Sierra Club ties white supremacy, the Derek Chauvin trial, and Ma'Khia Bryant 'murder' to climate change in rambling Earth Day post



Much has been written and posted about social justice, white supremacy, racism, police corruption, and other topics favored by the woke left in the wake of a Minnesota jury finding former Minneapolis police Officer Derek Chauvin guilty Tuesday on all counts for the killing of George Floyd.

The verdict and the police shooting of knife-wielding Ma'Khia Bryant in Columbus, Ohio, dominated the national media and were all the rage for the activist left this week — a week that also included the secular left's favorite holiday, Earth Day.

So the radical green Sierra Club wasn't about to let the moment pass without connecting its enviro agenda to the tragedy-exploitation de jour. The far-left group was bound and determined to blame the "structures of oppression and white supremacy" for climate change.

What did the group say?

In a catch-as-catch-can, non sequitur-laden Earth Day post on the organization's website Thursday, Margaret Levin, the senior chapter director for the North Star Chapter in Minnesota, began by declaring the guilty verdict "is not justice" and lamenting the "murder" of Bryant at the hands of the cops.

The police, you see, are merely a function of the "structures of oppression and white supremacy" that have been "set up to exhaust, divide, and frighten us."
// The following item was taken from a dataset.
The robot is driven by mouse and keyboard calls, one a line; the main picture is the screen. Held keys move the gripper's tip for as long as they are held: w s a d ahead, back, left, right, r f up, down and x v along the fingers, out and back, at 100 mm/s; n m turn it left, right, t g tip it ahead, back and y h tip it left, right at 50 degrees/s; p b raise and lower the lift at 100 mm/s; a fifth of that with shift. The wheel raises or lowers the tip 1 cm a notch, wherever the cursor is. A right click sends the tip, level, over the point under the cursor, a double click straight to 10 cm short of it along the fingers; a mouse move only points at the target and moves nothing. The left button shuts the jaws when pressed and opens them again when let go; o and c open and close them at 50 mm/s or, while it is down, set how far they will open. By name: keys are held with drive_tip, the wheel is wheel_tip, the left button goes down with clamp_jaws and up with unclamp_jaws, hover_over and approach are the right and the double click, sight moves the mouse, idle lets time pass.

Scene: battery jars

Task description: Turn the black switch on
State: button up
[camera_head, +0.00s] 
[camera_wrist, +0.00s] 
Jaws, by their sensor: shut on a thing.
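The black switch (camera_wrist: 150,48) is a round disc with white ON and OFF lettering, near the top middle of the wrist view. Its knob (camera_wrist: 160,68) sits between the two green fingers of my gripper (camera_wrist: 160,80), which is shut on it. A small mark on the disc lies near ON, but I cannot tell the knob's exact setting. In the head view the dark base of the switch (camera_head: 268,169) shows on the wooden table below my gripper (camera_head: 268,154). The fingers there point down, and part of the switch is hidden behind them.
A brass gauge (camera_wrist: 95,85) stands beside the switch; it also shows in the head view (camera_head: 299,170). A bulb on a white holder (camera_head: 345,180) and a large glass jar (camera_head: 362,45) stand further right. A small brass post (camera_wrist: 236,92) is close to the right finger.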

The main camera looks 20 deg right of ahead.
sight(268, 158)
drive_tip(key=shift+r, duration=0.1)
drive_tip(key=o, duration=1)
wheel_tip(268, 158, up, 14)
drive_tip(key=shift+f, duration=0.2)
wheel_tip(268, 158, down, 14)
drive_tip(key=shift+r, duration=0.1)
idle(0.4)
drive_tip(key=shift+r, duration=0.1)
Naturally, the white supremacy that allegedly dominates American life and cripples the justice system must be stopped in order to ... protect the environment:

We will continue to work together with our partners to create communities where everyone can thrive, with clean air, water, and energy, and a stable and safe climate for all.

Environmental destruction requires us to believe that some people and communities are disposable, which leads to catastrophes like climate change and polluted air and water. These burdens are most heavily placed on Black, Brown, Indigenous, and Asian communities, as well as other communities of color. White supremacy is a necessary precondition for big polluters' agenda. To protect the planet, we must dismantle systemic racism wherever it exists. We must dismantle harmful police systems and replace them with real investments in people and communities.

Levin continued by pleading with readers to be "co-conspirators" with those who, while under the thumb of "police militarization and violence," have been calling on the government to defund the police. For Levin, this will allow for the promotion of "sustainability, not fossil fuels and pollution."

"[W]e will never achieve a planet where we all can thrive together without ending the threat of police violence," Levin claimed.

If we ever want to have a "livable planet for everyone," Levin concluded, we must start "with protecting Black people's lives from militarized police."